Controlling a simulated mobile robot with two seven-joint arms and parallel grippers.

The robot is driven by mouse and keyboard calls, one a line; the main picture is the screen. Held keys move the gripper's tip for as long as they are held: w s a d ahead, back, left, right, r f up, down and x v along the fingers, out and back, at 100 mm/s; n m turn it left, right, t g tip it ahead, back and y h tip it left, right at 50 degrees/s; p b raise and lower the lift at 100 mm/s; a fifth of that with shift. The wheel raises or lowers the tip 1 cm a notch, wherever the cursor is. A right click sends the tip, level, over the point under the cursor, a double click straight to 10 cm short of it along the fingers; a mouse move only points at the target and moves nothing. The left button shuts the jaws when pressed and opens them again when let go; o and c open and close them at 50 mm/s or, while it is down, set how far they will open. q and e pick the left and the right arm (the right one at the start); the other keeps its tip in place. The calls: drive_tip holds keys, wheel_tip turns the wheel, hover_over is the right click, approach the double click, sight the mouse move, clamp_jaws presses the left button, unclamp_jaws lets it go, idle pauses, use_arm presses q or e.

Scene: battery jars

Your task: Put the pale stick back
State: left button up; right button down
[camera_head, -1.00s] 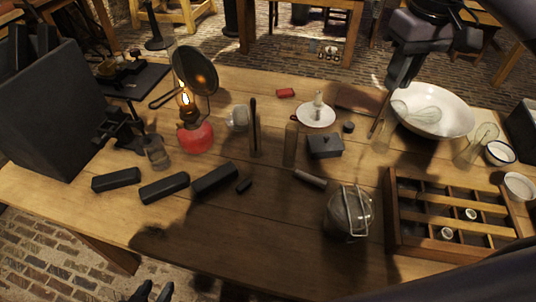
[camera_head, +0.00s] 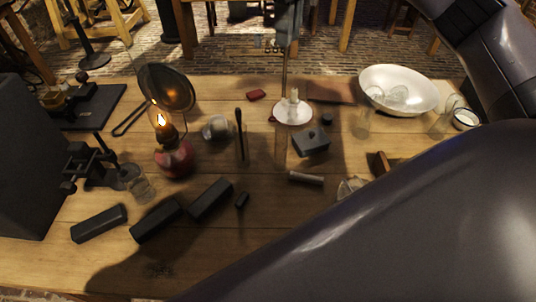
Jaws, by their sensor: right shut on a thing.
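My right gripper (camera_head: 287,42) is at the top centre, shut on the pale stick (camera_head: 284,72), which hangs nearly upright below it. In the picture, the stick's lower end lies just above the candle dish, over the line of the narrow clear glass jar (camera_head: 281,150). I cannot tell its exact height or depth. That jar stands upright and looks empty. A dark stick (camera_head: 239,125) stands in a similar clear jar (camera_head: 241,152) to the left. My left gripper is not in view.
A white candle dish (camera_head: 279,114) stands close behind the empty jar, and a dark box (camera_head: 311,143) to its right. A lit oil lamp (camera_head: 174,157) stands left. A white bowl (camera_head: 424,97) is at back right. My large arm link hides the lower right of the table.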

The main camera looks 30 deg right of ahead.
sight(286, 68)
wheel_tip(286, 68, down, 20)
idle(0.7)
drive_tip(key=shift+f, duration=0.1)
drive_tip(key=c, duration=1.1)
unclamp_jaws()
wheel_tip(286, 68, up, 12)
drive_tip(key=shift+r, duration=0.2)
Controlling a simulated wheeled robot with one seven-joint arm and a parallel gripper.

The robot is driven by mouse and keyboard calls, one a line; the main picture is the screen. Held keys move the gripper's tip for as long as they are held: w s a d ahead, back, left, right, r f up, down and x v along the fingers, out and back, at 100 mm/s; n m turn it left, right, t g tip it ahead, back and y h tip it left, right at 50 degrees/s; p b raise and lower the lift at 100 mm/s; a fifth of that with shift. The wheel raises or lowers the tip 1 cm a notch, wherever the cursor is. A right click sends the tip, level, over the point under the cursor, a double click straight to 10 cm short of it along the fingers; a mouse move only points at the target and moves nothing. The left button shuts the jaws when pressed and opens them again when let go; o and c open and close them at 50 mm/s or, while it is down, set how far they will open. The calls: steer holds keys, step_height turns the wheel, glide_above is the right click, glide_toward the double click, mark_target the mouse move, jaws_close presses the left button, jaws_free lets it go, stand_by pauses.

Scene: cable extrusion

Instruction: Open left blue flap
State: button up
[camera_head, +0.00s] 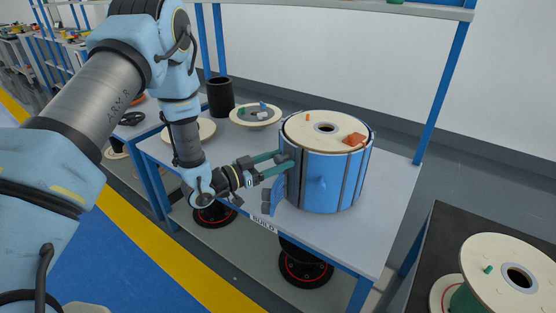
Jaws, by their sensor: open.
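A blue drum-shaped machine (340,185) stands on the grey workbench, with a round cream spool flange on top. A small blue flap (277,193) sticks out at the drum's left side, standing away from the curved wall. My gripper (290,162) reaches in from the left, with its green fingers spread at the drum's left edge, just above the flap. The fingertips overlap the drum's dark edge, and I cannot tell whether they touch it. The gripper holds nothing that I can see.
The workbench (389,180) also bears a black cylinder (220,97), a cream disc with small parts (256,115) and another cream disc (200,130) behind my arm. A blue post (443,90) rises at right. A large spool (510,275) stands on a dark table at lower right.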

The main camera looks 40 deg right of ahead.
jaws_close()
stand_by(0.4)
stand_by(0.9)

——

Pick out the lines that contain "joint" and copy them.

Controlling a simulated mobile robot with two seven-joint arms and parallel grippers.
Controlling a simulated wheeled robot with one seven-joint arm and a parallel gripper.

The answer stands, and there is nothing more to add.